4. I have heard the learned counsel for the parties. It has been contended on behalf of the petitioner that when the reference was pending before the Arbitrator the petitioner and respondent No. 1 had mutually agreed to the enlargment of time for making the award by the arbitrator Writings to this effect executed by the parties are proxhibits R/1 and R/2 on the record The parties had agreed that respondent No. 3 could make his award on or before 22th June. 1982. He submits that the award was made well before that date. His, next contention is, that even if it is held that the parties of their own could not enlarge the time for the 'arbitrator to make the award Exhibits R/1 and R/2 ought to have favourably weighted with the learned trial court and the time for making the award should have been enlarged by exercising the power under Section 28(1) of the Act even after making of the award. This discretion has, however, not been exercised by the trial Court and the Appellate Court also declined to do so. His next submission is that the view taken by the Courts below that since arbitrator has not given reasons in support of the award the same is invalid, is against the established position of law.

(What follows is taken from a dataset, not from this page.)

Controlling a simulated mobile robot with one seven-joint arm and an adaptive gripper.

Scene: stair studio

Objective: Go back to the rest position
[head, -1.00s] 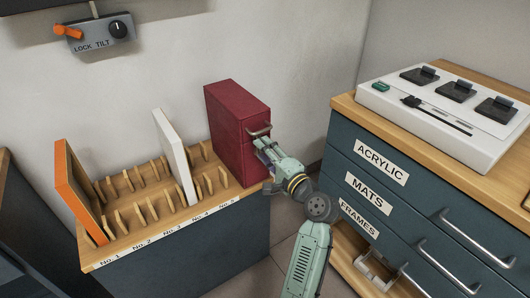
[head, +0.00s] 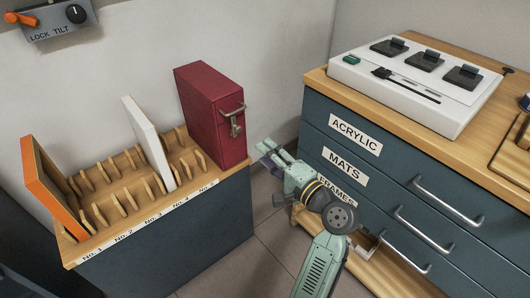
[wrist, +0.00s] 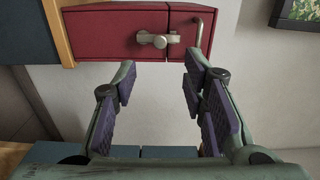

5. The main reliance was placed by the learned counsel for both the parties with regard to the first contention on State of Punjab v. Hardyal, A.I.R. 1985 S. C. 920. The Final Court after elaborately discussing the provisions of Sections 3 and 28 of the Act and clause (3) of the First Schedule to the Act has held that where the arbitration agreement provides for enlargement of time by mutual consent of the parties, the time can be so extended. Where, however, there is no provision to that effect in the arbitration agreement, it is always within the jurisdiction of the Court to extend or to refuse the time for making the award. It has been held that any mutual consent of the parties in writing or by conduct for enlargement of the time initially expressed in the original agreement is void and ultra vires the provisions of Section 28(1) of the Act. The judgment of the Final Court in Hari Krishna Wattal v. Vaikunth Nath Pandya and Anr., A.I.R. 1973 S. C. 2279, has been explained and the position as stated above has been asserted once again.

6. In view of the judgment of the Final Court in Hardyal's case (supra) no exception can be taken to the finding recorded by the Courts below that the award had been made by respondent No. 3 beyond the time stipulated in clause (3) of the First Schedule to the Act No doubt it was within the discretion of the trial Court to have enlarged the time even after making of the award but it did not do so. The appellate Court declined to interfere with the discretion exercised by the learned trial Court in refusing to enlarge time. Learned Counsel for the petitioner has urged before me that the discretion ought to be exercised for enlargement of the time. This prayer has been opposed by the learned counsel for respondent No. 1 who contends that the arbitrator for the first time heard the dispute on 15-4-1982 when the matter was adjourned to 17-5-1982. On the first date only one item of the claim made by respondent No. 1 had been discussed. The remaining items were to be taken up for consideration on the next date of hearing. Certain requirements were also to be fulfilled by respondent No. 1 on that date, Copies of certain documents from the court record were to be produced by respondent No. 1. He made a prayer for adjournment of the case of 17-5-1982 on the ground that the certified copies of the said documents from the record of the Court have not been made available. This prayer was declined by the arbitrator and without any further hearing the award was made by him. He, therefore, submits that the learned trial Court rightly did not exercise jurisdiction to enlarge the time. He submits that no prayer was made on behalf of the petitioner to that effect.

7. I am of the considered view that while exercising my revisional jurisdiction under Section 115 of the Code of Civil Procedure, I cannot interfere with the jurisdiction exercised by the Courts below unless I find that it has been perversly exercised. That in my view is not the position.

8. As regards the second ground which has prevailed with the Courts below that the award of the arbitrator is not supported by reasons I have no hesitation to hold that according to the law settled till date an arbitrator need not give any reason in support of his award. Learned counsel for the respondent has pointed out that the matter has been referred to a larger Bench by the Supreme Court and the question whether an arbitrator is required to give his reasons in support of the award is still to be debated upon.

9. I am, however, to abide by the law settled till date. I therefore, hold that the award has been wrongly set aside on the ground that the arbitrator did not assign reasons in support of the same.

10. However, the net result is that the orders of the Courts below whereby the award made by respondent No. 3 has been set aside remain intact in view of the decision rendered by me on the first point. The revision petition is, therefore, dismissed leaving the parties to bear their own costs.